Robot task records
+ + + + + + +
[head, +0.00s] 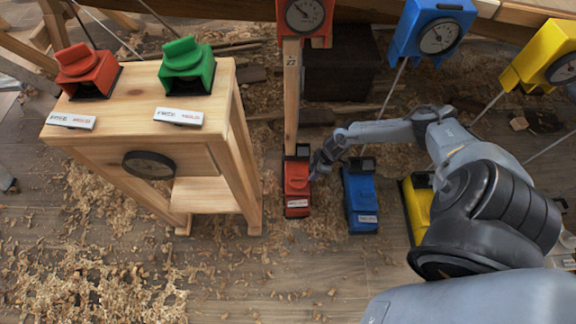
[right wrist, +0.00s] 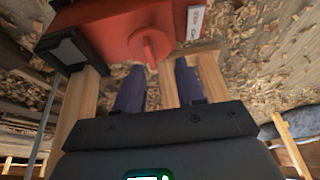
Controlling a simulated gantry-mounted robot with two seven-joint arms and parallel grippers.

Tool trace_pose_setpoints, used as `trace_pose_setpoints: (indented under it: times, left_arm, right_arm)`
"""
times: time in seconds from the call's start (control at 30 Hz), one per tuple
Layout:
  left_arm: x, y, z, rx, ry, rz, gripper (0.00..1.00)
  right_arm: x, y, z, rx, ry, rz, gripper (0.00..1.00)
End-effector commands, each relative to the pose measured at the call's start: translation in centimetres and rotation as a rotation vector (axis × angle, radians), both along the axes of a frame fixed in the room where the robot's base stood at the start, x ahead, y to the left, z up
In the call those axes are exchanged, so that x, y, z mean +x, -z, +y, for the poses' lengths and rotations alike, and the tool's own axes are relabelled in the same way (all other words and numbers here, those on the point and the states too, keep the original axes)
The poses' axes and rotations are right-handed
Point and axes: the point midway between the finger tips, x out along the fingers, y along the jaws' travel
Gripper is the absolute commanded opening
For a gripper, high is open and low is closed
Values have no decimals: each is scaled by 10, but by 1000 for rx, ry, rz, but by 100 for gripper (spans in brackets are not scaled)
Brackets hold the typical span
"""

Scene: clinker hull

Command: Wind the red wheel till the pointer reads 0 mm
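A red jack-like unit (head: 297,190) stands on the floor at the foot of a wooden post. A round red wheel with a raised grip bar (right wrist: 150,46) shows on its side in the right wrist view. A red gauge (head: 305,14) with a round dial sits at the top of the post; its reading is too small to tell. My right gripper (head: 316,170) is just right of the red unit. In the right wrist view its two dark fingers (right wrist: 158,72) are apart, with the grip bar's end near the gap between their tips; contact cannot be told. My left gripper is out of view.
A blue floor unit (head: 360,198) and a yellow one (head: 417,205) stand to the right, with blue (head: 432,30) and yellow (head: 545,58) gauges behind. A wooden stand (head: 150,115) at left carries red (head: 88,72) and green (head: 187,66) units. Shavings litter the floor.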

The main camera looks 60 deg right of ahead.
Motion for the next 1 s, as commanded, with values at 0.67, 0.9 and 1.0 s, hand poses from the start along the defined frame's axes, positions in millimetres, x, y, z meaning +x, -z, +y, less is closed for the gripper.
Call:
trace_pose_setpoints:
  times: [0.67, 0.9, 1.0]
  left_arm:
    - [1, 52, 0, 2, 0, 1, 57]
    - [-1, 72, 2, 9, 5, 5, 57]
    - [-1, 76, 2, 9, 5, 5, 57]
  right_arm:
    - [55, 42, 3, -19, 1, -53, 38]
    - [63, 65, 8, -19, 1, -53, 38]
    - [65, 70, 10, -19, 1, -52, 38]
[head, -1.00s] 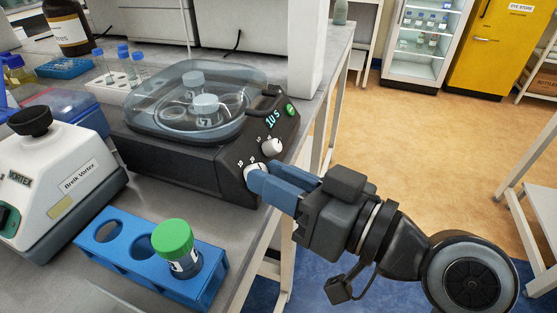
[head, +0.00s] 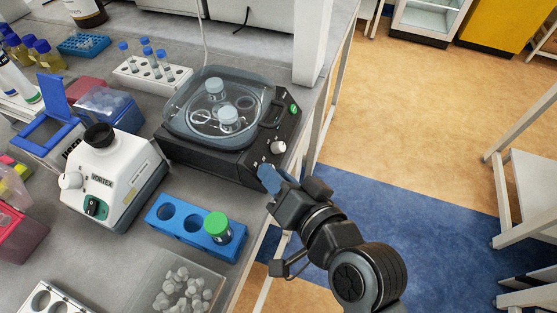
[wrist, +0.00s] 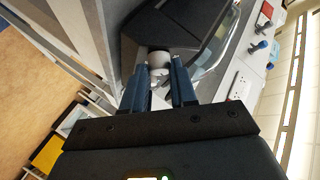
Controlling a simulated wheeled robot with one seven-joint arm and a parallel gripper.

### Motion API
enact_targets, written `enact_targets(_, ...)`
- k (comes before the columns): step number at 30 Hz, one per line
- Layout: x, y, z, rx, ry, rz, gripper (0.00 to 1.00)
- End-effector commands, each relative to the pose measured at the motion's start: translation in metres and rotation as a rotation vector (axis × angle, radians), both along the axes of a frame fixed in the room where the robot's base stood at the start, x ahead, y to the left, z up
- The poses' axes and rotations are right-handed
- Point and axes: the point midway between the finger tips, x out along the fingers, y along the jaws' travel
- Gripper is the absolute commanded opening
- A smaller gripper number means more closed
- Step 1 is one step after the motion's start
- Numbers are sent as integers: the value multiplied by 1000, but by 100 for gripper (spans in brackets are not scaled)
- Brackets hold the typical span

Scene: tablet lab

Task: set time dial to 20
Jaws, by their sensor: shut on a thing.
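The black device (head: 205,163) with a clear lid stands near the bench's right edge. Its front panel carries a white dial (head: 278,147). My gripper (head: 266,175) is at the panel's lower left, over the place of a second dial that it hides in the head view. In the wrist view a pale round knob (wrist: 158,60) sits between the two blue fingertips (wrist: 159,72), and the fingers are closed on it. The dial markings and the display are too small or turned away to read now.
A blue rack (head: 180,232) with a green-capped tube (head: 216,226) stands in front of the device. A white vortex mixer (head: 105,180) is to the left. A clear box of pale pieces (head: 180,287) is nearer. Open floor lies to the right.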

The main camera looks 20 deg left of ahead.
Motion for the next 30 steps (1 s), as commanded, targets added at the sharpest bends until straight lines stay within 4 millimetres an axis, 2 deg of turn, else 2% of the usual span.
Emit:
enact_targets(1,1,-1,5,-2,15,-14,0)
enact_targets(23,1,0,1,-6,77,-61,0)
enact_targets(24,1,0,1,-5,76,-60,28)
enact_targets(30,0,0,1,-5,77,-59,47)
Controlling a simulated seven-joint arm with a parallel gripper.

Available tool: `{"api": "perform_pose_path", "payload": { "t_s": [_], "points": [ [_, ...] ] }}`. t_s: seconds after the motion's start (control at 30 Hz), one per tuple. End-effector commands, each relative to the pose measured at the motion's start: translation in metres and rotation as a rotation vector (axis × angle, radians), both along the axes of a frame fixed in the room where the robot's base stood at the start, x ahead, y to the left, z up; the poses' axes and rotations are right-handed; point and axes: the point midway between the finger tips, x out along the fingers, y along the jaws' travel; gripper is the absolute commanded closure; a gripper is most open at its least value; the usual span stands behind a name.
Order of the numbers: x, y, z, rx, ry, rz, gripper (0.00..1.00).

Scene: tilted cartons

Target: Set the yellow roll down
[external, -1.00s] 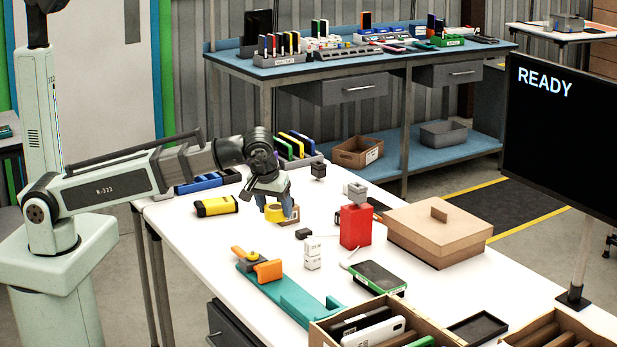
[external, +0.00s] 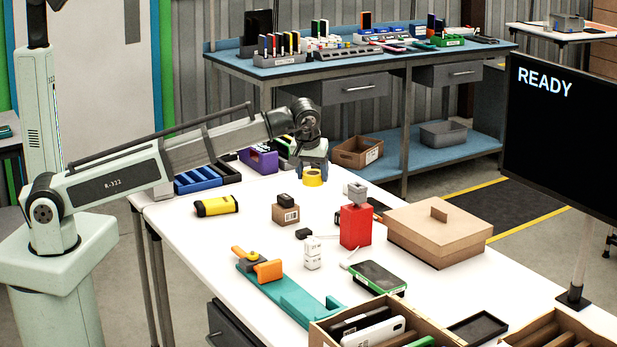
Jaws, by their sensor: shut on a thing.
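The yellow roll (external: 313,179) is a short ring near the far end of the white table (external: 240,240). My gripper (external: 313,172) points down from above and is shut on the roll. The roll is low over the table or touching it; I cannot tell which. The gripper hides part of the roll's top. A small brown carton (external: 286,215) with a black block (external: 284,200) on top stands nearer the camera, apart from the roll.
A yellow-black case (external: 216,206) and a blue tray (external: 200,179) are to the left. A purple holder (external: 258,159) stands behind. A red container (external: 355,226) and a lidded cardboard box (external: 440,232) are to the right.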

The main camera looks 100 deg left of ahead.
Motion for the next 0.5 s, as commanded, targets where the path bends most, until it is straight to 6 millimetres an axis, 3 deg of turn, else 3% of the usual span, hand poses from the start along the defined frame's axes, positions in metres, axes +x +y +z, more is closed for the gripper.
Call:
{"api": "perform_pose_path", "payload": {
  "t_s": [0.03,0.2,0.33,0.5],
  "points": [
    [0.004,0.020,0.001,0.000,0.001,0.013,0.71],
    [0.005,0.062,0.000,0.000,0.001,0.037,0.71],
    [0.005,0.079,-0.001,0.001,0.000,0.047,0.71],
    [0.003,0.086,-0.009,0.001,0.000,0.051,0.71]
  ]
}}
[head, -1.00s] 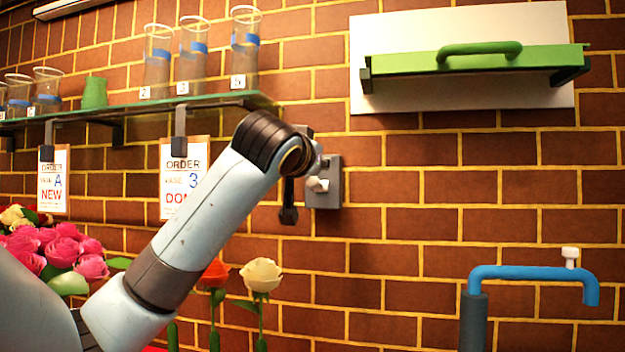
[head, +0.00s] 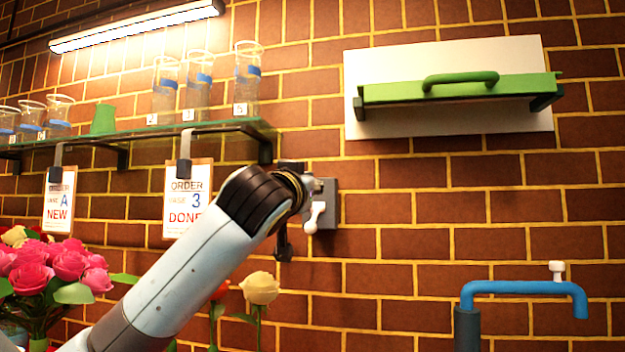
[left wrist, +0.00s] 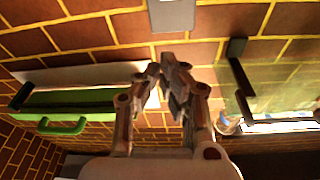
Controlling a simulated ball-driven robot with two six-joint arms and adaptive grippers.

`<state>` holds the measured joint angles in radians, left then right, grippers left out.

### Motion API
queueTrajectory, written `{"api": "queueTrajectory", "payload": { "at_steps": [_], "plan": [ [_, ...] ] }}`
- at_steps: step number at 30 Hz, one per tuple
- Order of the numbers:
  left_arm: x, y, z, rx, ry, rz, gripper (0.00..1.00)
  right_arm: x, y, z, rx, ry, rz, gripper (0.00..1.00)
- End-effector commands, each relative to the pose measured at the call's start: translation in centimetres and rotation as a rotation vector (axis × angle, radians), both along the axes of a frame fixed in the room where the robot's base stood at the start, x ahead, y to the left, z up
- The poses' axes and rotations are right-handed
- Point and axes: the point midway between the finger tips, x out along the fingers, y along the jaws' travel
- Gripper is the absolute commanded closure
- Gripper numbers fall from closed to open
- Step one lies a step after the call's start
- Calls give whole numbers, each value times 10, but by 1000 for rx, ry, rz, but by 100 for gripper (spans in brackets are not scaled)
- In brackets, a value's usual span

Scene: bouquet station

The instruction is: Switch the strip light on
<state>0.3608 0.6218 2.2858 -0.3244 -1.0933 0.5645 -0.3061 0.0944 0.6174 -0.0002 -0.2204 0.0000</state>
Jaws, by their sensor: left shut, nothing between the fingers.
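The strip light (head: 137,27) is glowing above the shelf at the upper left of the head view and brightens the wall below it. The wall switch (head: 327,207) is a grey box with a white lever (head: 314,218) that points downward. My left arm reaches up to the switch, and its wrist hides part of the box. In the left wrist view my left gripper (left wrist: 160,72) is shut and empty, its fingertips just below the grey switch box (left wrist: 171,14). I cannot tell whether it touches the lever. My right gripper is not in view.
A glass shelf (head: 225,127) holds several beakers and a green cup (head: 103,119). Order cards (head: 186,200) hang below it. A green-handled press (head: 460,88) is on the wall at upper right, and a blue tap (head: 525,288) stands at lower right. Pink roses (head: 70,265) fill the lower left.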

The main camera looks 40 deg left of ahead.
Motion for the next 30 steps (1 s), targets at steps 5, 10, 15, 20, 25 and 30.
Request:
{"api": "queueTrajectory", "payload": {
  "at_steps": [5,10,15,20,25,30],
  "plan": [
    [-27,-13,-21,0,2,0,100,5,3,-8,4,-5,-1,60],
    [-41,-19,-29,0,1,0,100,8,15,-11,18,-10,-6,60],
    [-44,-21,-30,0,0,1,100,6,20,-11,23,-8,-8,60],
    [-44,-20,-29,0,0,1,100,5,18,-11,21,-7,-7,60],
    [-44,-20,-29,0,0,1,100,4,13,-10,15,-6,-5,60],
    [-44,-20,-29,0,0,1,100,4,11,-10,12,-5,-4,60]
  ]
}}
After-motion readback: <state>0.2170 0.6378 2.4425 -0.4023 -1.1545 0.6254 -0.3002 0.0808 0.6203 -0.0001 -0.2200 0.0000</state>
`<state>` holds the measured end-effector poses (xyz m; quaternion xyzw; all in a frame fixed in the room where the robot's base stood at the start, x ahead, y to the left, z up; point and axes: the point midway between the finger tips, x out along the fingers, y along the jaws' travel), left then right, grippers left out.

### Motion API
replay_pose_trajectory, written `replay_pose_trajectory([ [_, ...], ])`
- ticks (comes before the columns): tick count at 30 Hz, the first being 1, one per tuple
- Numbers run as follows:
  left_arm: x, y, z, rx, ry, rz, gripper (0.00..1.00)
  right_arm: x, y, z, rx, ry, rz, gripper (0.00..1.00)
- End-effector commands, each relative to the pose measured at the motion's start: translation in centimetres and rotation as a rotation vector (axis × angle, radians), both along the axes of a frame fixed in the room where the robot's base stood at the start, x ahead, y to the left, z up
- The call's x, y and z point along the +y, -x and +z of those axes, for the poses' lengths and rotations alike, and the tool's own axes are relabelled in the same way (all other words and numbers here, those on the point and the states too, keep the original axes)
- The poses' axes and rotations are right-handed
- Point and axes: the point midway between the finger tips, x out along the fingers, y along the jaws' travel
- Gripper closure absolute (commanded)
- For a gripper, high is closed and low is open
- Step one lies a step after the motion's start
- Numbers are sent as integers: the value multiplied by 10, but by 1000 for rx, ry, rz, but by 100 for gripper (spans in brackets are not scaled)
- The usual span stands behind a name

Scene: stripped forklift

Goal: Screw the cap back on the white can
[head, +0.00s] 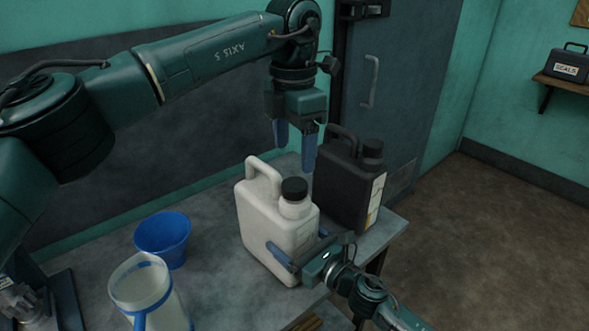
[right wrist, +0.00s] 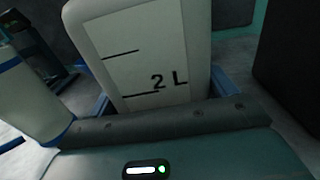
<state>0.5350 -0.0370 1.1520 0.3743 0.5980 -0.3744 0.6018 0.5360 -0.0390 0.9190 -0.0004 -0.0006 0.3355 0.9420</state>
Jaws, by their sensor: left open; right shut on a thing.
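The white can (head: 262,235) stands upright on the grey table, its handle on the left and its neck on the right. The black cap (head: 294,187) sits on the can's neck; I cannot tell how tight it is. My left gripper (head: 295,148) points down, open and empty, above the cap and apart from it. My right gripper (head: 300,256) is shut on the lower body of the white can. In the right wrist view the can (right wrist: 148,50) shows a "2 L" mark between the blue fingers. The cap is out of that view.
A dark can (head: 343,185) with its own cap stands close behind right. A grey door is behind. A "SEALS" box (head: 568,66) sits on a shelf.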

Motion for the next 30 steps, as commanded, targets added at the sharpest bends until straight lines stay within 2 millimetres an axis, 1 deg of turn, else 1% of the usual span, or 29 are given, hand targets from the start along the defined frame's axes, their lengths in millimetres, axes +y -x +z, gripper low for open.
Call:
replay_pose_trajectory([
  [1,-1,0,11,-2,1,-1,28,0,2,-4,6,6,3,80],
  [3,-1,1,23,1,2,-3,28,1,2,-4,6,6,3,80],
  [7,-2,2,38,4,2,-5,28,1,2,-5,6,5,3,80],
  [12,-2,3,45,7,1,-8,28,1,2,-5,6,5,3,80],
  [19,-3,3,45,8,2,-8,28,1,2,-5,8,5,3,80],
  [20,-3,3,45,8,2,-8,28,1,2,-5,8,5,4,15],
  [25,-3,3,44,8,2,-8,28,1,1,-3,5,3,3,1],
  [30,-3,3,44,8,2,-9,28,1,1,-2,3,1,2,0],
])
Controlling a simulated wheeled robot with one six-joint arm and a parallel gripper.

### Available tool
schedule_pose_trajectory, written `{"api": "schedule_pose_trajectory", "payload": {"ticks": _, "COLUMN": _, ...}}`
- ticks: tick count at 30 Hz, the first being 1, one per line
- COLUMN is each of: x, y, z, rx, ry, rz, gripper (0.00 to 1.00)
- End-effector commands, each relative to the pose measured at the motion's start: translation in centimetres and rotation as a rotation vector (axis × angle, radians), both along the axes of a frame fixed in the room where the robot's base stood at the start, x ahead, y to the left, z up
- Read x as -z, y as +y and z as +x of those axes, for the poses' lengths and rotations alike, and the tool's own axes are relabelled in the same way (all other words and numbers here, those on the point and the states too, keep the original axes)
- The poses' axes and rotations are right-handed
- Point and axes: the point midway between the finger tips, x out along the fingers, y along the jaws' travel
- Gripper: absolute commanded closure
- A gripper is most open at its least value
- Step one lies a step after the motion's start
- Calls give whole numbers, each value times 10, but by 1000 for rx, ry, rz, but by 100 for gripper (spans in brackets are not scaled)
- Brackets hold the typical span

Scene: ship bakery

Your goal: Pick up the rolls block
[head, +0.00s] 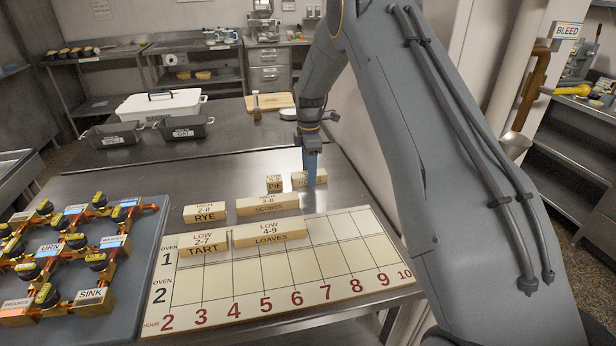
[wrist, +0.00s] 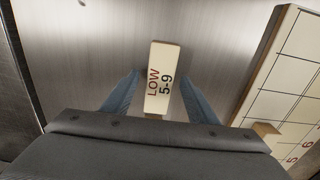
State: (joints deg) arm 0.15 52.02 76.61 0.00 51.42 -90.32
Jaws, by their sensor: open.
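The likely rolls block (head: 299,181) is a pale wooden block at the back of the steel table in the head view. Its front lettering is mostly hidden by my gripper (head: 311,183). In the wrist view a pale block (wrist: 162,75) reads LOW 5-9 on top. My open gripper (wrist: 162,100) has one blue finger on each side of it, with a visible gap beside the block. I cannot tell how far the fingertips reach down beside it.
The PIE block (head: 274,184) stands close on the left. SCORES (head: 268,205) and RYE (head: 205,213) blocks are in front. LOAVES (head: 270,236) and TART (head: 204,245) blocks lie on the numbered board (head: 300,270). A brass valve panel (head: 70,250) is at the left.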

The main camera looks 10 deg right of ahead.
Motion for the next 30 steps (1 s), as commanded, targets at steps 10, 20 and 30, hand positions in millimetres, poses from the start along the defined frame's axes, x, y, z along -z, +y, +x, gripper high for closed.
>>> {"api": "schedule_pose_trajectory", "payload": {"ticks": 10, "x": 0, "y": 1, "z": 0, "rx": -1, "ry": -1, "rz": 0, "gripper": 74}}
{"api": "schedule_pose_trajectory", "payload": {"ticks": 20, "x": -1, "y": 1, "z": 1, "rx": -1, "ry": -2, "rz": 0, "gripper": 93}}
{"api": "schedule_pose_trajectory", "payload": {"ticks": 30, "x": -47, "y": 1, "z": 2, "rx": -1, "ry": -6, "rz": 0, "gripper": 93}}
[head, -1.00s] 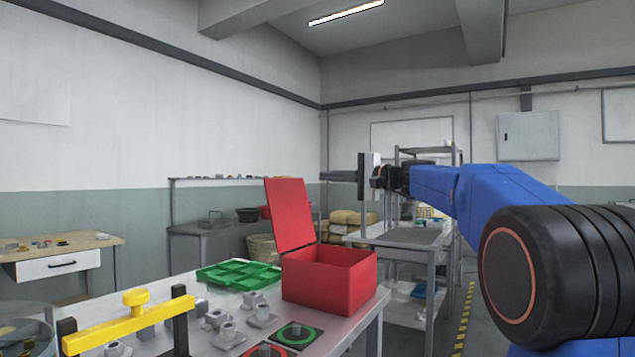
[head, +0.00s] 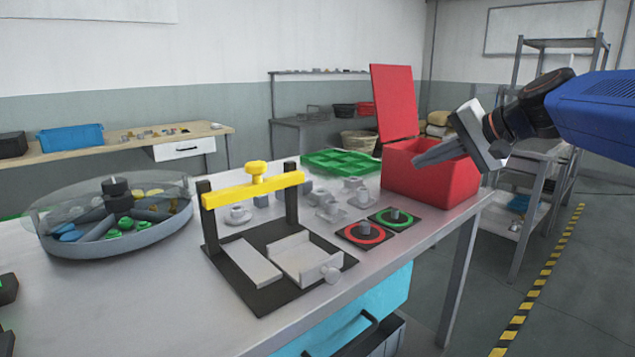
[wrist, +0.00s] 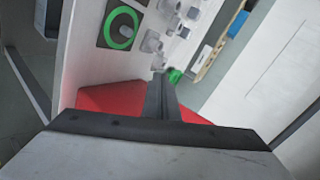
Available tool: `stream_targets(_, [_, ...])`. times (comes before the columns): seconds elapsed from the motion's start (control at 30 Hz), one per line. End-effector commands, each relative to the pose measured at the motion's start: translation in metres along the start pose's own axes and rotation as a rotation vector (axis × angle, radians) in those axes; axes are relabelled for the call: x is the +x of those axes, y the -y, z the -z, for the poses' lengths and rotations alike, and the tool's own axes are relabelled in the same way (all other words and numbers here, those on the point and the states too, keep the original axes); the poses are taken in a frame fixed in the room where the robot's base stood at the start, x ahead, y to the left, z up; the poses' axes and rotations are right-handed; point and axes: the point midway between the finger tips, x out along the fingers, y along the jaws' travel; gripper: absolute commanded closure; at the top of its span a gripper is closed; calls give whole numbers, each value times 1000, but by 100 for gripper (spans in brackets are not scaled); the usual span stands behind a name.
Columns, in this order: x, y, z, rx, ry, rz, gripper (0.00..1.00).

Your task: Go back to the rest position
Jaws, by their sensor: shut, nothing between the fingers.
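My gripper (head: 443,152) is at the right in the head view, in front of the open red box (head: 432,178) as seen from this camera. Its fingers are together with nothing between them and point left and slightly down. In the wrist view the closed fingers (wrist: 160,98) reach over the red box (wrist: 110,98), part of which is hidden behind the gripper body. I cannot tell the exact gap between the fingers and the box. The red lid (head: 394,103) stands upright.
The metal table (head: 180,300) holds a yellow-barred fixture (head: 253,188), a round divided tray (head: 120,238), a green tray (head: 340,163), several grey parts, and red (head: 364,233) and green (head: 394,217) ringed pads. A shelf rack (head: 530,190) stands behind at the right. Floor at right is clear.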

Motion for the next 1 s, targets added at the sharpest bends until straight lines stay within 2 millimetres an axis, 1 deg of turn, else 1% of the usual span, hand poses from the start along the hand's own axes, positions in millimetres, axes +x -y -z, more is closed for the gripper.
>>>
+ + + + + + +
Task requirements: Repeat only the lines between the start of the data and the line with "For a gripper, high is open and low is closed", including those two lines, and skip the pictures.

Finished exercise:
[head, +0.00s] 
[right wrist, +0.00s] 
Controlling a simulated gantry-mounted robot with two seven-joint arms and parallel grippers.

Tool trace_pose_setpoints, used as `trace_pose_setpoints: (indented under it: times, left_arm, right_arm)`
"""
times: time in seconds from the call's start (control at 30 Hz), one per tuple
Layout:
  left_arm: x, y, z, rx, ry, rz, gripper (0.00..1.00)
  right_arm: x, y, z, rx, ry, rz, gripper (0.00..1.00)
End-effector commands, each relative to the pose measured at the call's start: translation in centimetres and rotation as a rotation vector (axis × angle, radians), both along the axes of a frame fixed in the room where the robot's base stood at the start, x ahead, y to the left, z up
In the call those axes are exchanged, so that x, y, z mean +x, -z, +y, for the poses' lengths and rotations alike, and the tool's own axes are relabelled in the same way (all other words and numbers here, those on the point and the states too, keep the original axes)
The poses' axes and rotations are right-handed
Point and axes: the point midway between the finger tips, x out along the fingers, y along the jaws' travel
Gripper is the absolute commanded opening
For a gripper, high is open and low is closed

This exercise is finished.